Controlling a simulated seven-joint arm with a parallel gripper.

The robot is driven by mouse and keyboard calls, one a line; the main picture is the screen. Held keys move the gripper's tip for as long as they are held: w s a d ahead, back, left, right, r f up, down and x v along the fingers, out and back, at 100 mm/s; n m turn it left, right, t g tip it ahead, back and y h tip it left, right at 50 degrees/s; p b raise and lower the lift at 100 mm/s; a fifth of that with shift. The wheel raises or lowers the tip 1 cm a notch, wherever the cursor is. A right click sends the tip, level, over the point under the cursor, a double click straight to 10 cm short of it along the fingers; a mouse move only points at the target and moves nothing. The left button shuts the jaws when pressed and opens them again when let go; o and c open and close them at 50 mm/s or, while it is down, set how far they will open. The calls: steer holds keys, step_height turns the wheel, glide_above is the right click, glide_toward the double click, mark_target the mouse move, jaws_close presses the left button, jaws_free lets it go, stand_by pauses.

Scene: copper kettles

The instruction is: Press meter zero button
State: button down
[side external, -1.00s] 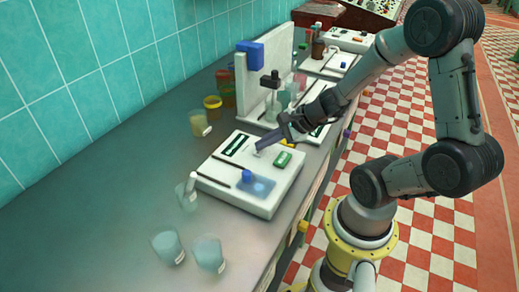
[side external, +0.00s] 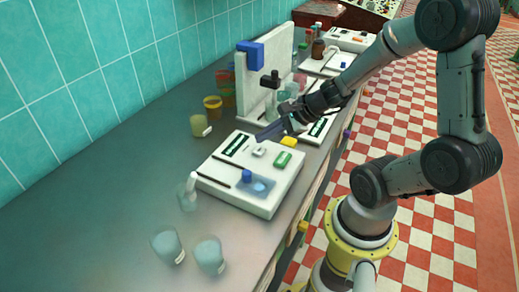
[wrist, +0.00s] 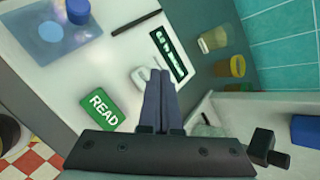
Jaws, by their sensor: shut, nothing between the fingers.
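The meter is a white box (side external: 220,181) on the grey bench. On its top are a small white button (side external: 259,151), a green button (side external: 282,159) and a dark display strip (side external: 237,143). In the wrist view the green button (wrist: 99,108) reads READ, and the display (wrist: 167,54) shows pale characters. The white button (wrist: 140,76) lies beside my fingertips there, partly covered; no label on it is legible. My gripper (side external: 262,138) is shut and empty, its tips a little above the meter, behind the white button. The fingers also show in the wrist view (wrist: 158,76).
A yellow-green beaker (side external: 199,124) and a yellow jar (side external: 213,106) stand behind. A white stand with a blue head (side external: 251,54) rises beyond my gripper. The bench at front left holds several cups (side external: 168,247).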

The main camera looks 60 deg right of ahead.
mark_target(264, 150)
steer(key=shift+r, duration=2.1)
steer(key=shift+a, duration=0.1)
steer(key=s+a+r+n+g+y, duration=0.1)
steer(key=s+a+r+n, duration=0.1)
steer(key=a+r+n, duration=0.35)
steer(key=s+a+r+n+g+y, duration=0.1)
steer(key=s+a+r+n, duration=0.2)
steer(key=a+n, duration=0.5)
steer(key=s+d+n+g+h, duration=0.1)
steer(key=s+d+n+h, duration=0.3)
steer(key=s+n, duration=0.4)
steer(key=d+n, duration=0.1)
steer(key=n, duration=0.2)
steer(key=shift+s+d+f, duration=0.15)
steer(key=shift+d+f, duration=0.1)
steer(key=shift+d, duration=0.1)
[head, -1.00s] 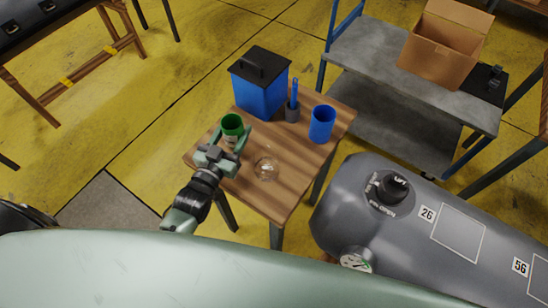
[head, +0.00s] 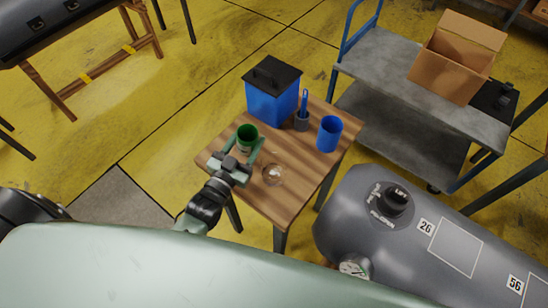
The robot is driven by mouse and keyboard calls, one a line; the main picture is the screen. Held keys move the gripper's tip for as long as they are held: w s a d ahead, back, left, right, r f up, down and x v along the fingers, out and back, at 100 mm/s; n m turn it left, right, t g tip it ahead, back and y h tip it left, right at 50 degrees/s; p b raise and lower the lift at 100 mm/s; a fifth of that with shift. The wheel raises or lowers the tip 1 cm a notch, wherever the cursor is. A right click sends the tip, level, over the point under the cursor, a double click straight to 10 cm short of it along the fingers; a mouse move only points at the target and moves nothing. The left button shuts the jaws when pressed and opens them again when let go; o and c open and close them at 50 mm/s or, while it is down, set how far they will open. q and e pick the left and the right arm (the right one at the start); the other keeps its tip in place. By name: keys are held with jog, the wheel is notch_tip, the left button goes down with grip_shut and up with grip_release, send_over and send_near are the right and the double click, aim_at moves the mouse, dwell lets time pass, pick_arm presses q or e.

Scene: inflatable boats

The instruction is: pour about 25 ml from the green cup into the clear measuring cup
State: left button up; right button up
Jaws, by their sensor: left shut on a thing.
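The green cup (head: 247,133) is upright at the left side of the small wooden table (head: 294,199). My left gripper (head: 249,148) is shut on it, with a finger on either side. I cannot tell whether the cup touches the table or is slightly above it. The clear measuring cup (head: 273,174) stands on the table near its front edge, to the right of my left gripper and apart from it. The level inside either cup is too small to tell. My right gripper is not in view.
A blue bin with a black lid (head: 272,92) stands at the table's back. A grey holder with a blue tool (head: 302,120) and a blue cup (head: 329,134) are at the right. A grey inflatable tube (head: 430,240) and a cart (head: 420,95) flank the table.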

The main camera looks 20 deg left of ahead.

• _Goal of the exercise_
Copy out all of the data word for word. Do not carry over any picture.

• _Solution to the problem_
Controlling a simulated seven-joint arm with a parallel gripper.

The robot is driven by mouse and keyboard calls, one a line; the main picture is the screen. Held keys move the gripper's tip for as long as they are held: w s a d ahead, back, left, right, r f up, down and x v along the fingers, out and back, at 100 mm/s; n m turn it left, right, t g tip it ahead, back and y h tip it left, right at 50 degrees/s; p b raise and lower the lift at 100 mm/s; a fifth of that with shift. The wheel raises or lowers the tip 1 cm a notch, wherever the cursor is. A right click sends the tip, level, over the point under the cursor, a double click straight to 10 cm short of it along the fingers; a mouse move only points at the target and moves nothing. The left button shuts the jaws when pressed and opens them again when let go; o and c open and close them at 50 mm/s or, while it is down, set how far they will open. The calls: steer holds keys, step_height turns the wheel, glide_above is the right click, glide_toward the double click, mark_target the mouse move, jaws_close presses the left button, jaws_free lets it go, stand_by pauses.

Scene: copper kettles

The instruction is: Press meter zero button
State: button down
[side external, -1.00s] 
[side external, +0.00s] 
[wrist, +0.00s] 
Jaws, by their sensor: shut, nothing between the fingers.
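The meter is a white box (side external: 220,181) on the grey bench. On its top are a small white button (side external: 259,151), a green button (side external: 282,159) and a dark display strip (side external: 237,143). In the wrist view the green button (wrist: 99,108) reads READ, and the display (wrist: 167,54) shows pale characters. The white button (wrist: 140,76) lies beside my fingertips there, partly covered; no label on it is legible. My gripper (side external: 262,138) is shut and empty, its tips a little above the meter, behind the white button. The fingers also show in the wrist view (wrist: 158,76).
A yellow-green beaker (side external: 199,124) and a yellow jar (side external: 213,106) stand behind. A white stand with a blue head (side external: 251,54) rises beyond my gripper. The bench at front left holds several cups (side external: 168,247).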

The main camera looks 60 deg right of ahead.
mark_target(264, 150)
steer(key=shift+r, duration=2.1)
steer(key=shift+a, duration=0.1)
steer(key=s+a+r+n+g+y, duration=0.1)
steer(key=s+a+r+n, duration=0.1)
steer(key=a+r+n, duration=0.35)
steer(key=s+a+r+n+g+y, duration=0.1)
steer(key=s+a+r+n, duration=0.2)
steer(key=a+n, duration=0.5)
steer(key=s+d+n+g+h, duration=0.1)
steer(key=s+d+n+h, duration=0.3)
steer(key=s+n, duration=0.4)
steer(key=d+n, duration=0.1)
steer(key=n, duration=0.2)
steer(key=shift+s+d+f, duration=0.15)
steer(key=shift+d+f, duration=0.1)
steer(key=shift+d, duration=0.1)
[head, -1.00s] 
[head, +0.00s] 
The robot is driven by mouse and keyboard calls, one a line; the main picture is the screen. Held keys move the gripper's tip for as long as they are held: w s a d ahead, back, left, right, r f up, down and x v along the fingers, out and back, at 100 mm/s; n m turn it left, right, t g tip it ahead, back and y h tip it left, right at 50 degrees/s; p b raise and lower the lift at 100 mm/s; a fifth of that with shift. The wheel raises or lowers the tip 1 cm a notch, wherever the cursor is. A right click sends the tip, level, over the point under the cursor, a double click straight to 10 cm short of it along the fingers; a mouse move only points at the target and moves nothing. The left button shuts the jaws when pressed and opens them again when let go; o and c open and close them at 50 mm/s or, while it is down, set how far they will open. q and e pick the left and the right arm (the right one at the start); the other keeps its tip in place. By name: keys are held with jog, the wheel is notch_tip, the left button goes down with grip_shut and up with grip_release, send_over and send_near are the right and the double click, aim_at moves the mouse, dwell lets time pass, pick_arm presses q or e.

Scene: inflatable boats

The instruction is: pour about 25 ml from the green cup into the clear measuring cup
State: left button up; right button up
Jaws, by their sensor: left shut on a thing.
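The green cup (head: 247,133) is upright at the left side of the small wooden table (head: 294,199). My left gripper (head: 249,148) is shut on it, with a finger on either side. I cannot tell whether the cup touches the table or is slightly above it. The clear measuring cup (head: 273,174) stands on the table near its front edge, to the right of my left gripper and apart from it. The level inside either cup is too small to tell. My right gripper is not in view.
A blue bin with a black lid (head: 272,92) stands at the table's back. A grey holder with a blue tool (head: 302,120) and a blue cup (head: 329,134) are at the right. A grey inflatable tube (head: 430,240) and a cart (head: 420,95) flank the table.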

The main camera looks 20 deg left of ahead.

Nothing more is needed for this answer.